Bernhard Streitwieser: 7:57
Let me just add, before we give the definition that we’ve developed. There have been recent articles in, sort of, the journals in our field, the trade papers, the Chronicle of Higher Education, and Inside Higher Ed, where people are really expressing a good deal of frustration in their alternative academic positions. I’m really asking can’t this situation change in a way that would make our working life a more satisfactory one? There’s an article by a woman, last name of June in the Chronicle of Higher Ed 2012, Adjuncts Build Strength in Numbers: The New Majority Generate a Shift in Academic Culture, which is putting a more recent perspective on the figures that Phil Altbach mentions in his chapter. There’s also a very good, sort of, editorial by a guy with the last name of Bousquet, “a PhD should result in a tenure-track job, not an alt-ac one.” And that’s, again, expressing this frustration. And then, there’s Bickford and Whisnant, A Move to Bring Staff Scholars Out of the Shadows, also, in the Chronicle of Higher Ed. All these people are expressing, you know, their interest and their desire to move out of this defined practitioner space, and at least get more access to doing scholarly work, because they can’t necessarily find a full-fledged, you know, faculty position, but they have those credentials and that way of thinking about their work that I think is valuable. In terms of the definition, Tony and I came up with one that we use in the book, but it’s really driven by the research that was done by Donald Schön, Ernest Boyer, and Charles McClintock, and then our own thinking on this position of scholar practitioners. And really, it’s this idea that it’s practice if it’s reflective, and scholarship if it’s applicable, can and must become conjoined activities rather than remaining separate domains.
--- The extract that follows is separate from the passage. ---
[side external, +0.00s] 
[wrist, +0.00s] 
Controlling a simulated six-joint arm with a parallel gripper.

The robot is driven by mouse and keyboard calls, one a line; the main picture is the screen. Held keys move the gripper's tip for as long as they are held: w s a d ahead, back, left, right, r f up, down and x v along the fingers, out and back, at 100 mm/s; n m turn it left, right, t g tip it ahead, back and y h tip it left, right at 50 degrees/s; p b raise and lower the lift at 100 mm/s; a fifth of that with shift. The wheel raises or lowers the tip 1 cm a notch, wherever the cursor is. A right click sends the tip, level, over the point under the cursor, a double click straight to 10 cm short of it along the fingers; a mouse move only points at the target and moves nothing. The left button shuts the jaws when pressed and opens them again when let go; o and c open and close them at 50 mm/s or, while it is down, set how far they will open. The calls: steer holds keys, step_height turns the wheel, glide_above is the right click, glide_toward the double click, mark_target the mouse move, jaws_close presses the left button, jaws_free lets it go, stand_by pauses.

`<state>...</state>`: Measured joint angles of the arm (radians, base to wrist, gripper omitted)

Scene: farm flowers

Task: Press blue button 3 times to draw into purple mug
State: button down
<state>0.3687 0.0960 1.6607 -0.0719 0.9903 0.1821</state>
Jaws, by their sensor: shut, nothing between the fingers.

And we have a graphic in the book that shows, sort of, a circular movement where national education is at the top and international education profession is at the bottom of the circle. So think about the scholarly sort of part is at 12 on a dial and the practice professional part is at six o’clock on the dial. And then going around the circle, the scholars encourage international education, research and scholarship where they perform research and scholarship. However, we need international education research to be utilized and applied so we encourage practitioners to utilize research and scholarship to inform practice. And as we do so we need to determine the focus and direction of needed research. And so we must, back to the top of the circle, encourage international education, research and scholarship. And this continuous synergy between, sort of, the scholarly lens and the practitioner lens, informing one another in what we believe are really productive ways. So the definition we have, and this is, you know, this is the first time I believe that a definition exists in the field of international higher education, where we were not able to find one before. And there are other definitions from human resource research, from legal research, from nurse practitioner research out there that has different definitions, some of which we find very compelling and close to ours. But the one that we came up with, it goes as follows, the scholar practitioners of international higher education, or collaborative educators who engage in the research process and use and disseminate their knowledge and information in the form of concepts, procedures, processes, and skills for the benefit of those who are engaged in international education. While they do not necessarily need to maintain an active research agenda, it’s important that they understand, utilize and facilitate research directions.
Anthony Ogden: 11:52
Let me add to that. Thank you, Bernhard. I think it might be also important to understand what we mean by the field and the profession of international higher education. As Bernhard mentioned, various other disciplines have dealt with and have defined to certain extent scholar practitioners within those disciplines or within those particular areas. International higher education is a growing and it’s an increasingly complex profession. And that has been centrally focused on a global student mobility for higher education, international partnerships and linkages, and so on. This is sort of the profession of international higher education. And it’s the profession that I’ve committed my career to now for nearly 25 years to develop as a potentially moving toward becoming a recognized profession. Grown up around that has been this field of international education, where scholars have come in and said, what are we, how are we internationalizing our campuses, our curriculum? How are, what are students learning when they come to study here, or go abroad to study and so forth? What are those learning outcomes? What are the institutional outcomes? There’s much scholarship and research increasingly focusing in what I’d like to describe as a field of international education. But going back to that term that you use so clearly, Will, this dichotomy. So if it’s true that we have a growing field of international education research, and we have a growing profession of international education, how do these two inform and support each other?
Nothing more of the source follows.